2) The Setpieces Have the Best Direction…
Indominus rex might be a bit of a prima donna, but it does facilitate much of Jurassic World’s plentiful action. It’s bold to say that director Colin Trevorrow does a better job behind the camera here than Spielberg did with The Lost World, but the challenges each director faced were very different. Where The Lost World saw Spielberg struggling to best himself, Trevorrow has the more difficult task of revitalizing a franchise for audiences trained to expect more excitement, more explosions, more everything out of their summer blockbusters.
Thanks in large part to the more flexible (if sometimes less believable) CG dinosaurs, Trevorrow does an excellent job of staging the action scenes in Jurassic World. Spatial context for the creatures is always firmly established, the pace of the editing gives you enough time to comprehend what you’re seeing, and the movie is lit brightly enough to let you see what’s happening, when it’s happening.
…With the Least Imagination
With the exception of the resort being attacked by pterosaurs (which plays like a sequel to The Birds starring the prequel to birds), every major action sequence in Jurassic World plays out in one way: Indominus rex shows up, things go bad. Yes, these are movies where the driving character motivation is often simply “don’t get eaten,” but the other Jurassic Park sequels made the island itself as perilous as the creatures on it.

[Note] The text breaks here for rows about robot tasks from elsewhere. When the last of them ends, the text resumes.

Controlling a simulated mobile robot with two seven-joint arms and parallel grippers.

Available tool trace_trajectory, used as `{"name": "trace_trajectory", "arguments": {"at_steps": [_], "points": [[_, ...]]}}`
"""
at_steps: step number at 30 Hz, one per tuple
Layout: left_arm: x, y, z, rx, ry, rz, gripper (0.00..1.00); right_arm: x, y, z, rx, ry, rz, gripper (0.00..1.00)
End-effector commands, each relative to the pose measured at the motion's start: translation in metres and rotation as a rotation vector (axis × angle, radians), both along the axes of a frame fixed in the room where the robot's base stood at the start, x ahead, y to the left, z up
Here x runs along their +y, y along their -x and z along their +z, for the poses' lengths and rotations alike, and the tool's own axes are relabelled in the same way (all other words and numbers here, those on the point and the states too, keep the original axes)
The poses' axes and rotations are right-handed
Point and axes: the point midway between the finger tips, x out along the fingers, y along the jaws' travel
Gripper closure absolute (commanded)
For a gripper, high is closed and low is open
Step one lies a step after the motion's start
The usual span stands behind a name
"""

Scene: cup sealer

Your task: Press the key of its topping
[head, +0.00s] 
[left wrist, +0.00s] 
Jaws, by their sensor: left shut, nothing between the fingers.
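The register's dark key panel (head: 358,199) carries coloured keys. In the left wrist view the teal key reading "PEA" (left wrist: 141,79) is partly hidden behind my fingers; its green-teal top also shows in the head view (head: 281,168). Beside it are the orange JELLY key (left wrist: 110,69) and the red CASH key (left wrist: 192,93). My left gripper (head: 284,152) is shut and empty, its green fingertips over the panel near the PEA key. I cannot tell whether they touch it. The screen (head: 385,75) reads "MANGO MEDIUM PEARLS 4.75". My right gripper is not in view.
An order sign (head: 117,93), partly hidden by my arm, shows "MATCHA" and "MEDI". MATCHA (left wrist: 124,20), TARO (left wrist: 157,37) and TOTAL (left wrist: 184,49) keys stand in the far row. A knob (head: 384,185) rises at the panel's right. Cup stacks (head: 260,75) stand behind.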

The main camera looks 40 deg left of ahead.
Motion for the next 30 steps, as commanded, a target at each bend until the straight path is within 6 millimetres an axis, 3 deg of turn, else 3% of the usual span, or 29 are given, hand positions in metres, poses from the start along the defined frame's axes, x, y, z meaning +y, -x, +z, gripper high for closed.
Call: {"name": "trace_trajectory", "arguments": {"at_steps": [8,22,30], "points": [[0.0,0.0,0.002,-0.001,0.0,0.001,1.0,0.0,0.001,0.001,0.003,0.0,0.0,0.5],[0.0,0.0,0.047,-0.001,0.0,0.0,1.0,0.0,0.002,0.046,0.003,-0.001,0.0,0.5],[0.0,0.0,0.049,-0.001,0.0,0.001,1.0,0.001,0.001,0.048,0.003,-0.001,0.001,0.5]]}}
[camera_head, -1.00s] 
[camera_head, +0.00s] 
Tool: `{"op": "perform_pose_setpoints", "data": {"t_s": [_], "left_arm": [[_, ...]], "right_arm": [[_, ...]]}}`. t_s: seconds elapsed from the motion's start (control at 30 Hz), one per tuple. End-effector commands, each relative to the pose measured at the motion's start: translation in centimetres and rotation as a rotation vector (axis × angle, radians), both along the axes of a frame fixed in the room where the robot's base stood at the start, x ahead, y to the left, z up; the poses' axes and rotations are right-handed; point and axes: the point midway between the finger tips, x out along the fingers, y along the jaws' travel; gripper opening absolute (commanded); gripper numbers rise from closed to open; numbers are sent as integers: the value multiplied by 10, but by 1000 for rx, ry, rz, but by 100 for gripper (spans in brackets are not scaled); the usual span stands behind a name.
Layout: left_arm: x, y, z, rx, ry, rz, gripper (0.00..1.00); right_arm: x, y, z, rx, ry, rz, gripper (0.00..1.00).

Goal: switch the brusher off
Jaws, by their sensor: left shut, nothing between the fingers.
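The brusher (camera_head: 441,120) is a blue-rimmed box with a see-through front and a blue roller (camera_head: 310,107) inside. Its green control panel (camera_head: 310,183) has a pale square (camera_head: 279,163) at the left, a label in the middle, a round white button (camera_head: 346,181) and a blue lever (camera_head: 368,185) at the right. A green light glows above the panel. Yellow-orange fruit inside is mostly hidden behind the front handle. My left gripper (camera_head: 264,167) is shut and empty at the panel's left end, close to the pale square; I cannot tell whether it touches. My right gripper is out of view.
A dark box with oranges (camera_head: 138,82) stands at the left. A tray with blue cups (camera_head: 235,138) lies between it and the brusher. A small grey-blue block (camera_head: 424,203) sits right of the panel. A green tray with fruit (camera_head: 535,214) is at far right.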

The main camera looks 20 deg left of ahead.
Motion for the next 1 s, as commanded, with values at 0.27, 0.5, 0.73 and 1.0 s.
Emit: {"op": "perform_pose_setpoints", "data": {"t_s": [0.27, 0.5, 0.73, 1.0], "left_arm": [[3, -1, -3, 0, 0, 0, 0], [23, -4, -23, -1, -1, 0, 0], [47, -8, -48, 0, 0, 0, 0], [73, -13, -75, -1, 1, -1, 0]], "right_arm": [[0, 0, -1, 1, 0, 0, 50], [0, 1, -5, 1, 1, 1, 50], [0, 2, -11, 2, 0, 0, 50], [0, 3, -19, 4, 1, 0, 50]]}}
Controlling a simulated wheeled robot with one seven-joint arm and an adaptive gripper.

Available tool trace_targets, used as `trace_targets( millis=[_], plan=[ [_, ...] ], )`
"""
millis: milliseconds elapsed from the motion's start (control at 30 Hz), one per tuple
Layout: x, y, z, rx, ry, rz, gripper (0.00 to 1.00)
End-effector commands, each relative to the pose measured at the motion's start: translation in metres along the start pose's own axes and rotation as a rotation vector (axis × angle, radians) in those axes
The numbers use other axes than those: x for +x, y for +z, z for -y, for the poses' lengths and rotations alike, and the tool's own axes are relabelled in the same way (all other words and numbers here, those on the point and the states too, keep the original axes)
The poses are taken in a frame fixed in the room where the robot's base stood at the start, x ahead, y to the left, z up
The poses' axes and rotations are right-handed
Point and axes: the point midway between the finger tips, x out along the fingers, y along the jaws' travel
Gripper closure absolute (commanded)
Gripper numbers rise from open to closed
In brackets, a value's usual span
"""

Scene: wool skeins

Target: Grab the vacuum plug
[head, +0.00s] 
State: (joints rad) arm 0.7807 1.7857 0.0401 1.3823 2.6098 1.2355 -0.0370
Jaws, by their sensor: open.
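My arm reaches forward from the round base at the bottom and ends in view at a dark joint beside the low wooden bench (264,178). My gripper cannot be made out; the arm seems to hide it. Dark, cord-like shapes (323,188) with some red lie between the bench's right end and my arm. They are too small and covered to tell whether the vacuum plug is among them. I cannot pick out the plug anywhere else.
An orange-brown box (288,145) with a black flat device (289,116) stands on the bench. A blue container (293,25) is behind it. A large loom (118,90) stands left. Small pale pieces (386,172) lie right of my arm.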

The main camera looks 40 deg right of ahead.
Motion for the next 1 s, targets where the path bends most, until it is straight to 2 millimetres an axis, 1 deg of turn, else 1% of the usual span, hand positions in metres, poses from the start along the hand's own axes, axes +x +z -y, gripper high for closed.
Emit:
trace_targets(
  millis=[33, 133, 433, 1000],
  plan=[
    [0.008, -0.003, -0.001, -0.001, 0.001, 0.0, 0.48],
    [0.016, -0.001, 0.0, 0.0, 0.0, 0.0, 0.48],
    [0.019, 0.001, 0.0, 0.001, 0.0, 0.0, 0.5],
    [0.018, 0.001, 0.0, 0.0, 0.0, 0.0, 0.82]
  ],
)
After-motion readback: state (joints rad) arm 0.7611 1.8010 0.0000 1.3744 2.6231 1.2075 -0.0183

A crawl across a rickety, fog-shrouded walkway in Jurassic Park III is tense before any dinosaurs get involved, and the final attack by the Spinosaurus adds a drowning hazard to the mix. The Lost World uses its two T. rexes just to setup what’s maybe the single best action sequence of the franchise, as our heroes have to escape from a camper trailer while it dangles over a cliff. At its most creative, World plays a short game of gyro pinball that, like most of the other action scenes, exists mainly to make Indominus rex seem cooler.